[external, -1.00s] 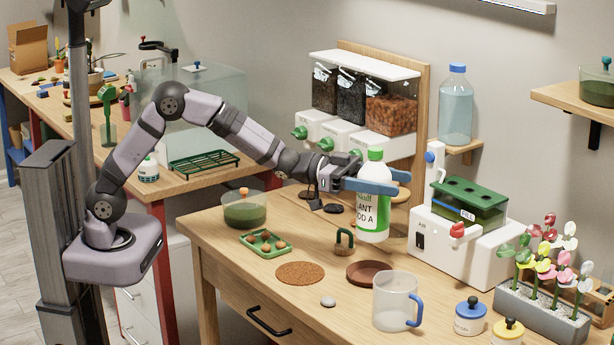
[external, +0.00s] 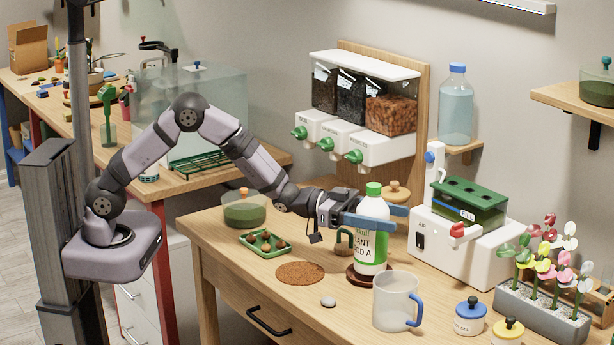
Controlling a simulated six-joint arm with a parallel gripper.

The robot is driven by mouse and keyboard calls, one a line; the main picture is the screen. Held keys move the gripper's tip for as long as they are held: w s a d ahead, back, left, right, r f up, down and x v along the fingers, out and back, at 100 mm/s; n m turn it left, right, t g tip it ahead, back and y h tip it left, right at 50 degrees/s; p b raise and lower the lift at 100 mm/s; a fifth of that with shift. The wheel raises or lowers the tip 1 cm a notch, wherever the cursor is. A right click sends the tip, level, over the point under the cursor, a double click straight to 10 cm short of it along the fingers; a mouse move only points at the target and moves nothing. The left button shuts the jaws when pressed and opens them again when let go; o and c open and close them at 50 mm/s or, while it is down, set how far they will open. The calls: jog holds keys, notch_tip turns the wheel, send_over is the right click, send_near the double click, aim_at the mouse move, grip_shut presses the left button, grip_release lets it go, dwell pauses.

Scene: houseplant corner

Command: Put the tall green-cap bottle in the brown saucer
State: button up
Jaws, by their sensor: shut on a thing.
****
TASK REQUIREMENTS:
Keep every word of the data as it is when you write it out, but drop the pictures.

RESULT FOR THIS TASK:
[external, -1.00s] 
[external, +0.00s] 
Controlling a simulated six-joint arm with a parallel gripper.

The robot is driven by mouse and keyboard calls, one a line; the main picture is the screen. Held keys move the gripper's tip for as long as they are held: w s a d ahead, back, left, right, r f up, down and x v along the fingers, out and back, at 100 mm/s; n m turn it left, right, t g tip it ahead, back and y h tip it left, right at 50 degrees/s; p b raise and lower the lift at 100 mm/s; a fifth of that with shift. The wheel raises or lowers the tip 1 cm a notch, wherever the cursor is. A right click sends the tip, level, over the point under the cursor, a double click straight to 10 cm short of it along the fingers; a mouse move only points at the target and moves nothing. The left button shuts the jaws when pressed and opens them again when let go; o and c open and close them at 50 mm/s or, while it is down, set how far they will open. The calls: jog holds keys, notch_tip turns the wheel, send_over is the right click, send_near the double click, aim_at the mouse move, grip_shut presses the left button, grip_release lets it go, dwell pauses.

Scene: houseplant corner

Command: Put the tall green-cap bottle in the brown saucer
State: button up
Jaws, by their sensor: shut on a thing.

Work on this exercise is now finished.